== Your instructions ==
From the entries below, reproduce exactly the line containing "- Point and", the line containing "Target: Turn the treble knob", and every line in between, with nothing added.

== Data shown ==
= = =

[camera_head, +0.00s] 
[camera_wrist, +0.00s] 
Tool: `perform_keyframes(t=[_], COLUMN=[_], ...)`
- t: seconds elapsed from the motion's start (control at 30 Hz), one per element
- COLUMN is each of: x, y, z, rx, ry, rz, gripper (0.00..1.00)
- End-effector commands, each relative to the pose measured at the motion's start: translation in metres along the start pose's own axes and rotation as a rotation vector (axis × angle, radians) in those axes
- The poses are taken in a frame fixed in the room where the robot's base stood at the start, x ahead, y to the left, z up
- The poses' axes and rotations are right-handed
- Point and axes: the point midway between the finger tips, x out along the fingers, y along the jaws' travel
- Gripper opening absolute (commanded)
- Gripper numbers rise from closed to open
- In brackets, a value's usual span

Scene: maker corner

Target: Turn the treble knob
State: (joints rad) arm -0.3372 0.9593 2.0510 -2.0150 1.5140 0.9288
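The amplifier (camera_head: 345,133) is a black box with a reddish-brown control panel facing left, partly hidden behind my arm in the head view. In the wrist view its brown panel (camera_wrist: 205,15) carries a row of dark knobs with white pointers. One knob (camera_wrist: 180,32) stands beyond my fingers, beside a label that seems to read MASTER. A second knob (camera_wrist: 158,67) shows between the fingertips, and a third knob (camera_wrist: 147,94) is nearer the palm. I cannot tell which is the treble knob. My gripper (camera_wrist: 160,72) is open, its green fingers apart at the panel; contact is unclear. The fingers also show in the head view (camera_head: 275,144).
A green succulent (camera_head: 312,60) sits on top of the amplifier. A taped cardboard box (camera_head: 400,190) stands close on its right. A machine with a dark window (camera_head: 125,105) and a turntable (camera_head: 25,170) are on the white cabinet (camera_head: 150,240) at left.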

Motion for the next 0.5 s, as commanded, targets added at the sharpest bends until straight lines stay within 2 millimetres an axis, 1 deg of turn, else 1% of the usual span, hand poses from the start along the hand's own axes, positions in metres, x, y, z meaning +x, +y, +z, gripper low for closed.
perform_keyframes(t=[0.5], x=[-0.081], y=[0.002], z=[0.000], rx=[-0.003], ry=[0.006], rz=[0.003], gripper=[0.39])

= = =

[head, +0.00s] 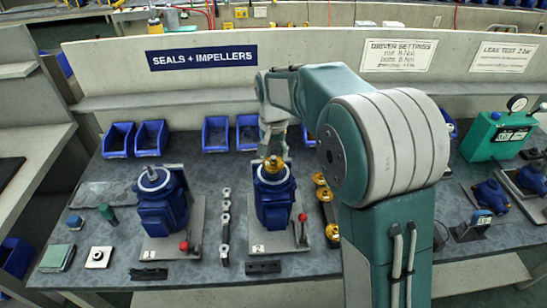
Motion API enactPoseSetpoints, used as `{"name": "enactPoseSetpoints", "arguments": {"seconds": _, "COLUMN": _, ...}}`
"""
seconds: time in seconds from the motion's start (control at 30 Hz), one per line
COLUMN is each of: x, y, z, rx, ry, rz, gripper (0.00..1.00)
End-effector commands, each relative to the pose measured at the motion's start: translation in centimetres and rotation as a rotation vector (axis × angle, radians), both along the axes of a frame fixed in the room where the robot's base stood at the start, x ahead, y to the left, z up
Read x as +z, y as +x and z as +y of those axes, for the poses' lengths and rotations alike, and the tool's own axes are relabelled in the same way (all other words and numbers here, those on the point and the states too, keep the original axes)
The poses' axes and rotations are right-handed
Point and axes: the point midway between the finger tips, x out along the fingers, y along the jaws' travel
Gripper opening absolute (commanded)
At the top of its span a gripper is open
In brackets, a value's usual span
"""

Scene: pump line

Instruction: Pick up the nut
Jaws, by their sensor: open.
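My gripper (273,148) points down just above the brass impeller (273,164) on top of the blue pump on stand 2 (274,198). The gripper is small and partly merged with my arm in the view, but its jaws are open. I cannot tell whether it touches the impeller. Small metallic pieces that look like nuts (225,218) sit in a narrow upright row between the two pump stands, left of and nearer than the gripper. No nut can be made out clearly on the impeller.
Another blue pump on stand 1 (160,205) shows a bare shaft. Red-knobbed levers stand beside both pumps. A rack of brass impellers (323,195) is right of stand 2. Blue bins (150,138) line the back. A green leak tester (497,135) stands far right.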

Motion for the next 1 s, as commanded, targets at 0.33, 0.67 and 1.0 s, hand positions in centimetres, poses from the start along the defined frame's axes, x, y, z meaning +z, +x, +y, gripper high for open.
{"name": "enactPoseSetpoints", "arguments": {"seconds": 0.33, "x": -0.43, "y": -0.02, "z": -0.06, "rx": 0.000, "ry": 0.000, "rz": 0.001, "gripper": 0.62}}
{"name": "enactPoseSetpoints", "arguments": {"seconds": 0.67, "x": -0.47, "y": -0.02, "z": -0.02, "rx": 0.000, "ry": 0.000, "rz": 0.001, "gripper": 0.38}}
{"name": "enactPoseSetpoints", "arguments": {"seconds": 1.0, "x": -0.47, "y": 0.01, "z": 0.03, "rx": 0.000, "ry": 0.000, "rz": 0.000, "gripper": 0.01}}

= = =

== Correct response ==
- Point and axes: the point midway between the finger tips, x out along the fingers, y along the jaws' travel
- Gripper opening absolute (commanded)
- Gripper numbers rise from closed to open
- In brackets, a value's usual span

Scene: maker corner

Target: Turn the treble knob

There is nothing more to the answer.